20 ans de cinéma asiatique à L’Etrange Festival : entretien avec Frédéric Temps

Posté le 14 septembre 2014 par

L’Etrange Festival fait battre le cœur du public parisien depuis 20 ans en mettant en avant des œuvres peu connues, inédites, ou dépréciées en leur temps. Découvreur de nouveaux talents du cinéma de genre, l’Etrange Festival a toujours misé sur l’Asie. Rencontre avec Frédéric Temps, président du festival, qui nous livre ses pensées sur le cinéma asiatique.

 

Frédéric Temps

 

Le cinéma asiatique a toujours été très présent à l’Etrange Festival. Considères-tu ce festival comme étant particulièrement « étrange », hors du commun ?

Si on revient à la genèse même de l’histoire du cinématographe, l’Asie, et le Japon en particulier, a toujours été présente. Si on remonte au début des années 1920, à l’image de ce qui se passait en Europe ou aux Etats-Unis avec Universal et RKO pour les Frankenstein, Dracula, etc., le cinéma japonais était déjà friand de ce type d’œuvre et présentait des films fantastiques. On a retrouvé du côté de Hong Kong deux films qui ont été faits dans les années 1920 et qui ont été restaurés et réédités il y a quelques années pour des festivals. Donc l’Asie a toujours été présente sur le film de genre et le film fantastique.
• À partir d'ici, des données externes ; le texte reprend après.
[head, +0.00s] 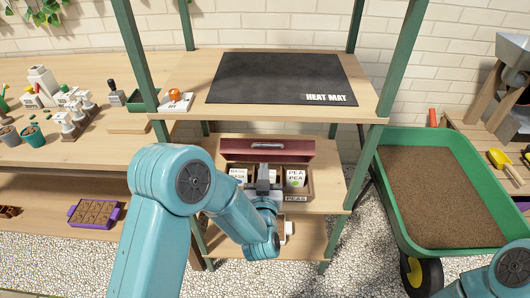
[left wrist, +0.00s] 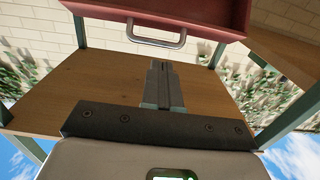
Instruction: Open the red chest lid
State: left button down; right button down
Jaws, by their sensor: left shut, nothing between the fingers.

Lorsqu’on a créé le festival, on s’est d’abord contenté de récupérer des films déjà exploités, comme les films de Suzuki Seijun. Puis on a grossi les programmations et on a voulu monter des rétrospectives de films, plutôt japonais et hongkongais, qu’on voyait circuler au Festival de Rotterdam ou à l’American Cinematheque. Cela permettait une circulation des œuvres plus rapides puisqu’elles étaient déjà restaurées et sous-titrées, au moins en anglais. Alors que le budget de l’Etrange Festival était très modeste, il est arrivé que l’American Cinematheque nous demande telle ou telle copie. Il y avait donc une espèce de transitivité qui se créait au fur et à mesure et qui nous a permis de monter différents cycles, surtout axés sur les cinéastes japonais des années 1950-1960 qui nous étaient chers et dont les œuvres n’étaient pas assez reconnues.john woo

Puis on a ouvert davantage vers Hong Kong et plus récemment vers la Corée qui a connu une explosion depuis 10 ans et qui, d’ailleurs, a pris la place qu’avait le cinéma de Hong Kong dans les années 1980-1990. Le cinéma hongkongais a connu un essoufflement à la suite de la rétrocession de Hong Kong à la Chine, qui a fait que l’industrie s’est retrouvée dans une situation particulière. Est-ce que certains ont eu peur ? Je ne sais pas puisqu’en réalité, Hong Kong n’a pas changé. Bien au contraire, c’est toute la Chine qui a ouvert les bras au capitalisme. Donc il n’y avait pas à avoir de crainte. Ca n’empêche que Tsui Hark ou John Woo ont changé de cinéma. Ils ont tenté l’aventure américaine et ils en sont revenus très déçus, comme tous leurs confrères occidentaux ou asiatiques. John Woo n’a plus fait grand chose depuis un certain temps. Tsui Hark, lui, continue à réaliser et à produire. Mais on ne sent plus le même engouement qu’il y avait à une époque. Les cinéphiles ne sont plus trop intéressés par ce qui ce fait du côté de la Chine. La Corée a pris le flambeau et je pense qu’il va se passer exactement la même chose pour le cinéma coréen. La Corée a bénéficié de la présence d’un ministre de la Culture, lui-même cinéaste, qui a su générer beaucoup de guichets pour le financement des films. On a vu de formidables films être réalisés, comme ceux de Park Chan-wook. Force est de reconnaître que le cinéma coréen commence à s’user. On voit des films qui se ressemblent de plus en plus. Il y a encore des œuvres de qualité mais ce n’est plus la grande explosion de l’époque de Park Chan-wook. Je me rappelle l’avoir vu arriver avec ses courts-métrages, avant ses premiers longs, et je me suis demandé « qui c’est, celui-là ? » parce qu’il sortait du lot. Même lui aujourd’hui, en est à tourner des films aux Etats-Unis. Je pense que la roue tourne ! Tant qu’il y a une industrie du cinéma en Asie, c’est formidable et il faut que ça continue. Maintenant, est-ce qu’on ne va pas trouver un essoufflement généralisé comme on l’a vu pour chaque pays les uns après les autres ? On verra, l’avenir nous le dira !

 Tsui hark 2

Vous avez fait découvrir au public français quelques réalisateurs asiatiques comme Miike Takashi, Kim Ki-duk ou encore Sono Sion, dont les films sont d’ailleurs présents cette année. Qu’est-ce qui vous a touché chez ces cinéastes ?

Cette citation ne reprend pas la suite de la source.